Nintendo has announced a new hand-held console designed specifically for smaller children, dubbed the Nintendo 2DS and offering partial compatibility with its existing 3DS and DS lines.
The Nintendo 2DS is, as the name suggests, a two-dimensional version of the 3DS - but has Nintendo priced it too high for young families?
Nintendo's 3DS has been a smashing success for the company, thanks to backwards compatibility with existing DS games and its gimmick of glasses-free three-dimensional visuals from the top of two screens. Sadly, there's a section of the market it can't target: children under the age of seven are warned against using the 3D mode, as it can strain their still-developing eyes.
Although it's possible to switch 3D off through the use of a depth-adjusting slider switch, it's difficult for less technical types to lock it off - requiring the user to set up a PIN code for a parental control system buried in the Settings menu - meaning parents have to simply trust that Little Jimmy won't just turn it back on when their backs are turned. As a result, many instead choose to buy Nintendo's cheaper, last-generation DSi or DS Lite devices, which lack the 3D feature altogether.
These, however, can only be used with Nintendo DS games - although some models go back still further with Game Boy Advance compatibility - while the 3DS offers compatibility with 3DS games as well as last-generation DS titles. As a result, parents who cheap out on the older models will find their kids demanding games the devices simply can't play.
Nintendo's answer to this dilemma is the 2DS, which is exactly what it sounds like: a two-dimensional version of the 3DS. Ditching the clamshell form-factor of its sibling - too easy for clumsy little hands to break, it seems - the 2DS is basically a 3DS-compatible tablet with a single display split into two visible areas, a design choice confirmed by US Gamer
. As with the 3DS, the bottom display segment is touch-sensitive while the top has a piece of plastic covering it to disable this feature.
Unlike the 3DS, however, the 2DS has no slider for adjusting the depth of the 3D effect - because it doesn't have a 3D display.
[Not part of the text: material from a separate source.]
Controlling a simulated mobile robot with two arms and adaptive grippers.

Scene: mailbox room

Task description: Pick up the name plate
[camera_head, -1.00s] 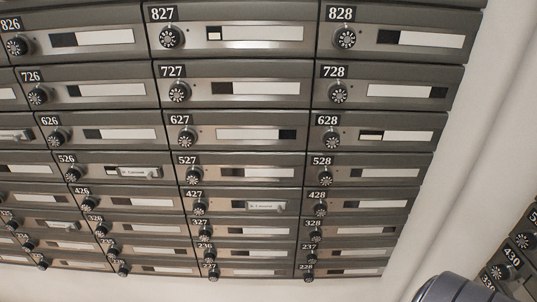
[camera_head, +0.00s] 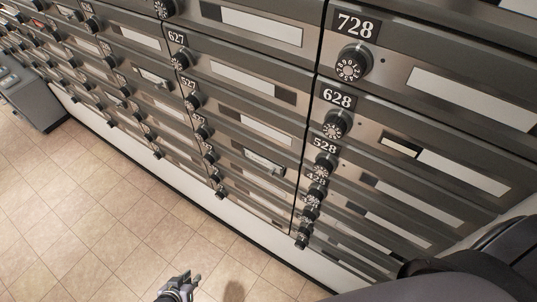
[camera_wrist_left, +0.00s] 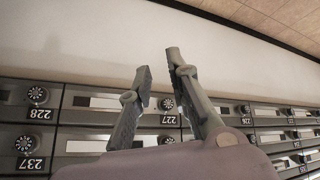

The device also ditches one of the speakers for a monaural setup, but - strangely - keeps the dual rear-facing cameras intact, for capturing 3D pictures and video you'll never see in 3D.
The console is being priced lower than the RRP of the 3DS at £109.99, but with the 3DS currently available at around £136 it may not be enough of a saving to tempt families into picking up a unit at launch on the 12th of October.